> **Goal of the exercise**:
Copy out the data below as written; omit any images.
══════════════════════════════
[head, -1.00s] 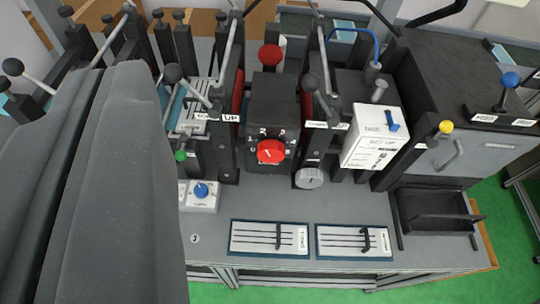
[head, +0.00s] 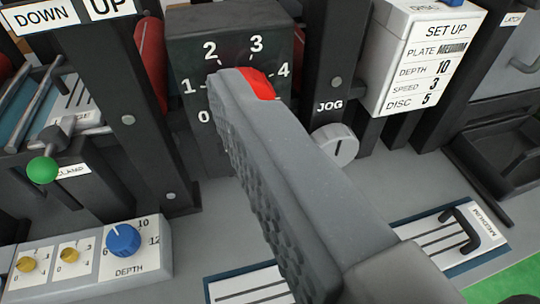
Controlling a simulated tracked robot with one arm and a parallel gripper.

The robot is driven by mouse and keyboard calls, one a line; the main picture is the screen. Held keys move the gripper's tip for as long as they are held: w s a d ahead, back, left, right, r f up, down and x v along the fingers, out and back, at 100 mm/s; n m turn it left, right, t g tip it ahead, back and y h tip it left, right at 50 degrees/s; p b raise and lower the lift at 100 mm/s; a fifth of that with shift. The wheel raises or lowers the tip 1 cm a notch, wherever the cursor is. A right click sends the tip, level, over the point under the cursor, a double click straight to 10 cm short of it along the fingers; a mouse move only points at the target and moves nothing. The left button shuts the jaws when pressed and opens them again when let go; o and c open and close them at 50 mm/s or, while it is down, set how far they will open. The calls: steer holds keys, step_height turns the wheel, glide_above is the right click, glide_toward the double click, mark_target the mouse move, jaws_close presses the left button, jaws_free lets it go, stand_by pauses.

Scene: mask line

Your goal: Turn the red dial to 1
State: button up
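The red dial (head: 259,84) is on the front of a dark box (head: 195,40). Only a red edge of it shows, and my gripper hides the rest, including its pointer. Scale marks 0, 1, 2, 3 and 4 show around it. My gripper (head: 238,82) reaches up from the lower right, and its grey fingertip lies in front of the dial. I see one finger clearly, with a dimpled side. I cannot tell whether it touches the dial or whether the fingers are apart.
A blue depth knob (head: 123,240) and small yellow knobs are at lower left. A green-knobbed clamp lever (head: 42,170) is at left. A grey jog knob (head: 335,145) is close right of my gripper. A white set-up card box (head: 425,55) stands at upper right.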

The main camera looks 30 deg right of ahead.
══════════════════════════════
> **Exercise answer**:
[head, -1.00s] 
[head, +0.00s] 
Controlling a simulated tracked robot with one arm and a parallel gripper.

The robot is driven by mouse and keyboard calls, one a line; the main picture is the screen. Held keys move the gripper's tip for as long as they are held: w s a d ahead, back, left, right, r f up, down and x v along the fingers, out and back, at 100 mm/s; n m turn it left, right, t g tip it ahead, back and y h tip it left, right at 50 degrees/s; p b raise and lower the lift at 100 mm/s; a fifth of that with shift. The wheel raises or lowers the tip 1 cm a notch, wherever the cursor is. A right click sends the tip, level, over the point under the cursor, a double click straight to 10 cm short of it along the fingers; a mouse move only points at the target and moves nothing. The left button shuts the jaws when pressed and opens them again when let go; o and c open and close them at 50 mm/s or, while it is down, set how far they will open. The calls: steer holds keys, step_height turns the wheel, glide_above is the right click, glide_toward the double click, mark_target the mouse move, jaws_close presses the left button, jaws_free lets it go, stand_by pauses.

Scene: mask line

Your goal: Turn the red dial to 1
State: button up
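The red dial (head: 259,84) is on the front of a dark box (head: 195,40). Only a red edge of it shows, and my gripper hides the rest, including its pointer. Scale marks 0, 1, 2, 3 and 4 show around it. My gripper (head: 238,82) reaches up from the lower right, and its grey fingertip lies in front of the dial. I see one finger clearly, with a dimpled side. I cannot tell whether it touches the dial or whether the fingers are apart.
A blue depth knob (head: 123,240) and small yellow knobs are at lower left. A green-knobbed clamp lever (head: 42,170) is at left. A grey jog knob (head: 335,145) is close right of my gripper. A white set-up card box (head: 425,55) stands at upper right.

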The main camera looks 30 deg right of ahead.

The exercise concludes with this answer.